Rows from a robot dataset:
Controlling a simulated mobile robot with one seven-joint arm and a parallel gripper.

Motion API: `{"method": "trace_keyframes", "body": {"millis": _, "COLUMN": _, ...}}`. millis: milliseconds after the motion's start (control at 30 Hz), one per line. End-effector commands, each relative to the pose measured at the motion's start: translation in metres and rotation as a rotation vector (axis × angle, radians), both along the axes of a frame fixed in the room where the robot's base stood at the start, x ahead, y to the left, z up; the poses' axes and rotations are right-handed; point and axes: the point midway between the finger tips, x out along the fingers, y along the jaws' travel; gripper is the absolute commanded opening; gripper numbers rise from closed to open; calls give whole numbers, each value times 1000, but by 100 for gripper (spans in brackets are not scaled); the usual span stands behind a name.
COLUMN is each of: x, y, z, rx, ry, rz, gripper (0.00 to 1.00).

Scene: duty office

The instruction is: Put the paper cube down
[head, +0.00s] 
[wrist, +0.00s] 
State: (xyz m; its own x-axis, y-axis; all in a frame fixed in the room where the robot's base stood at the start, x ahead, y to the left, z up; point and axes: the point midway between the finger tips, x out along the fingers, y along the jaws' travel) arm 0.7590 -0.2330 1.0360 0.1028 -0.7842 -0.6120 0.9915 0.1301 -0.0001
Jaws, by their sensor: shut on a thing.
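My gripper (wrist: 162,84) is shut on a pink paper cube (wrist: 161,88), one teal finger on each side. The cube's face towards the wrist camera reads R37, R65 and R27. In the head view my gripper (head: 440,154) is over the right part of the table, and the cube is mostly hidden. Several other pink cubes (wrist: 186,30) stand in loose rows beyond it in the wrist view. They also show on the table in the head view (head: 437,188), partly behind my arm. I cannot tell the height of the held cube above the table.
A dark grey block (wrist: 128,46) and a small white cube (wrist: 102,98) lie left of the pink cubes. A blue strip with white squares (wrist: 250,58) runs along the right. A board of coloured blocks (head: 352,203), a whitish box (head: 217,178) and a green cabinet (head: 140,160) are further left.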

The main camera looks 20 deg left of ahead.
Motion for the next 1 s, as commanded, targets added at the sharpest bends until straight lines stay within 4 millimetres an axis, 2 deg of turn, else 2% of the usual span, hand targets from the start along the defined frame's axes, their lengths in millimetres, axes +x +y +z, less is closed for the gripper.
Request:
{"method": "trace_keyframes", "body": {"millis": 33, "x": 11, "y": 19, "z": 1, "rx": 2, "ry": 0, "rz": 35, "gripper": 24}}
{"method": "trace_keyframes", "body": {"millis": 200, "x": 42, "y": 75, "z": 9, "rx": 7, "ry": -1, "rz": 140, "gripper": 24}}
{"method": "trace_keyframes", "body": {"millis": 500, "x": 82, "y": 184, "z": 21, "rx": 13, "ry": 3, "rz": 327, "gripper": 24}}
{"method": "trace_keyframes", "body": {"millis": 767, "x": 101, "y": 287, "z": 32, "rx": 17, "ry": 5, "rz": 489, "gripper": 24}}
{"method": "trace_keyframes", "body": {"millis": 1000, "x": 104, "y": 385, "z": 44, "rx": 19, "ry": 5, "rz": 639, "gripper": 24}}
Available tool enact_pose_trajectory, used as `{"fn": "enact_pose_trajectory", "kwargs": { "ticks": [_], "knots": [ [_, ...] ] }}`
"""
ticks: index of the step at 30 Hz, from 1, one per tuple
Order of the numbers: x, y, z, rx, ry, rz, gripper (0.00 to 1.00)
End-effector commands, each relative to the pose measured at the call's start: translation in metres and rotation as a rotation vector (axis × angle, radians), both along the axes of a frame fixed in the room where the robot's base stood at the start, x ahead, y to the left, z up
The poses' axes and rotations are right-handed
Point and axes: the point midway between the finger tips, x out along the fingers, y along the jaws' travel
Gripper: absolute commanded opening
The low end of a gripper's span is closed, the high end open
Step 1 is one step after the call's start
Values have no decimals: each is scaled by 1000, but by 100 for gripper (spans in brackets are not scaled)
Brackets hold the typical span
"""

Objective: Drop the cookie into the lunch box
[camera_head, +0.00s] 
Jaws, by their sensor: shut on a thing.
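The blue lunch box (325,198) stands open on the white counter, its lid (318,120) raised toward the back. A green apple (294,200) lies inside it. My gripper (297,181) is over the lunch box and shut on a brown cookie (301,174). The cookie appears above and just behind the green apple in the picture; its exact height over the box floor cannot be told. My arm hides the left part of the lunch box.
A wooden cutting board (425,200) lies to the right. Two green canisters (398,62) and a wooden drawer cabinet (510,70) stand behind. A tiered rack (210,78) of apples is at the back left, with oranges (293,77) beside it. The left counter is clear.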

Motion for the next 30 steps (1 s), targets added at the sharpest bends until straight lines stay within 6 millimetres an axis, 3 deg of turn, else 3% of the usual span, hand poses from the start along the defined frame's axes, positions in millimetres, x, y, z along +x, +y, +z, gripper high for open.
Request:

__What is expected__
Retype the records that precede this task, keeping them exactly the same.

__Expected output__
Controlling a simulated mobile robot with one seven-joint arm and a parallel gripper.

Motion API: `{"method": "trace_keyframes", "body": {"millis": _, "COLUMN": _, ...}}`. millis: milliseconds after the motion's start (control at 30 Hz), one per line. End-effector commands, each relative to the pose measured at the motion's start: translation in metres and rotation as a rotation vector (axis × angle, radians), both along the axes of a frame fixed in the room where the robot's base stood at the start, x ahead, y to the left, z up; the poses' axes and rotations are right-handed; point and axes: the point midway between the finger tips, x out along the fingers, y along the jaws' travel; gripper is the absolute commanded opening; gripper numbers rise from closed to open; calls give whole numbers, each value times 1000, but by 100 for gripper (spans in brackets are not scaled); the usual span stands behind a name.
COLUMN is each of: x, y, z, rx, ry, rz, gripper (0.00 to 1.00).

Scene: duty office

The instruction is: Put the paper cube down
[head, +0.00s] 
[wrist, +0.00s] 
State: (xyz m; its own x-axis, y-axis; all in a frame fixed in the room where the robot's base stood at the start, x ahead, y to the left, z up; point and axes: the point midway between the finger tips, x out along the fingers, y along the jaws' travel) arm 0.7590 -0.2330 1.0360 0.1028 -0.7842 -0.6120 0.9915 0.1301 -0.0001
Jaws, by their sensor: shut on a thing.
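My gripper (wrist: 162,84) is shut on a pink paper cube (wrist: 161,88), one teal finger on each side. The cube's face towards the wrist camera reads R37, R65 and R27. In the head view my gripper (head: 440,154) is over the right part of the table, and the cube is mostly hidden. Several other pink cubes (wrist: 186,30) stand in loose rows beyond it in the wrist view. They also show on the table in the head view (head: 437,188), partly behind my arm. I cannot tell the height of the held cube above the table.
A dark grey block (wrist: 128,46) and a small white cube (wrist: 102,98) lie left of the pink cubes. A blue strip with white squares (wrist: 250,58) runs along the right. A board of coloured blocks (head: 352,203), a whitish box (head: 217,178) and a green cabinet (head: 140,160) are further left.

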The main camera looks 20 deg left of ahead.
Motion for the next 1 s, as commanded, targets added at the sharpest bends until straight lines stay within 4 millimetres an axis, 2 deg of turn, else 2% of the usual span, hand targets from the start along the defined frame's axes, their lengths in millimetres, axes +x +y +z, less is closed for the gripper.
Request:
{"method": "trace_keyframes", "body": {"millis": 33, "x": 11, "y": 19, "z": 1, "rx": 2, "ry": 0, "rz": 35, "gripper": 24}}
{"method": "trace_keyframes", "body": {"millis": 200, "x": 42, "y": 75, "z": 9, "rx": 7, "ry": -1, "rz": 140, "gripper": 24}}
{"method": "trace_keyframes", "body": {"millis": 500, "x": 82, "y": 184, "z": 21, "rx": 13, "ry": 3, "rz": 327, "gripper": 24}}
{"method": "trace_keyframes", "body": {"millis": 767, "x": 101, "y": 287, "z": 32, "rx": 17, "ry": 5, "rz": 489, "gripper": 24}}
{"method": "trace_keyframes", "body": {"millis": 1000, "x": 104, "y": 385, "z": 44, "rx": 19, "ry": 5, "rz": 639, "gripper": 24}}
Available tool enact_pose_trajectory, used as `{"fn": "enact_pose_trajectory", "kwargs": { "ticks": [_], "knots": [ [_, ...] ] }}`
"""
ticks: index of the step at 30 Hz, from 1, one per tuple
Order of the numbers: x, y, z, rx, ry, rz, gripper (0.00 to 1.00)
End-effector commands, each relative to the pose measured at the call's start: translation in metres and rotation as a rotation vector (axis × angle, radians), both along the axes of a frame fixed in the room where the robot's base stood at the start, x ahead, y to the left, z up
The poses' axes and rotations are right-handed
Point and axes: the point midway between the finger tips, x out along the fingers, y along the jaws' travel
Gripper: absolute commanded opening
The low end of a gripper's span is closed, the high end open
Step 1 is one step after the call's start
Values have no decimals: each is scaled by 1000, but by 100 for gripper (spans in brackets are not scaled)
Brackets hold the typical span
"""

Objective: Drop the cookie into the lunch box
[camera_head, +0.00s] 
Jaws, by their sensor: shut on a thing.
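The blue lunch box (325,198) stands open on the white counter, its lid (318,120) raised toward the back. A green apple (294,200) lies inside it. My gripper (297,181) is over the lunch box and shut on a brown cookie (301,174). The cookie appears above and just behind the green apple in the picture; its exact height over the box floor cannot be told. My arm hides the left part of the lunch box.
A wooden cutting board (425,200) lies to the right. Two green canisters (398,62) and a wooden drawer cabinet (510,70) stand behind. A tiered rack (210,78) of apples is at the back left, with oranges (293,77) beside it. The left counter is clear.

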Motion for the next 30 steps (1 s), targets added at the sharpest bends until straight lines stay within 6 millimetres an axis, 3 deg of turn, else 3% of the usual span, hand poses from the start along the defined frame's axes, positions in millimetres, x, y, z along +x, +y, +z, gripper high for open.
Request:

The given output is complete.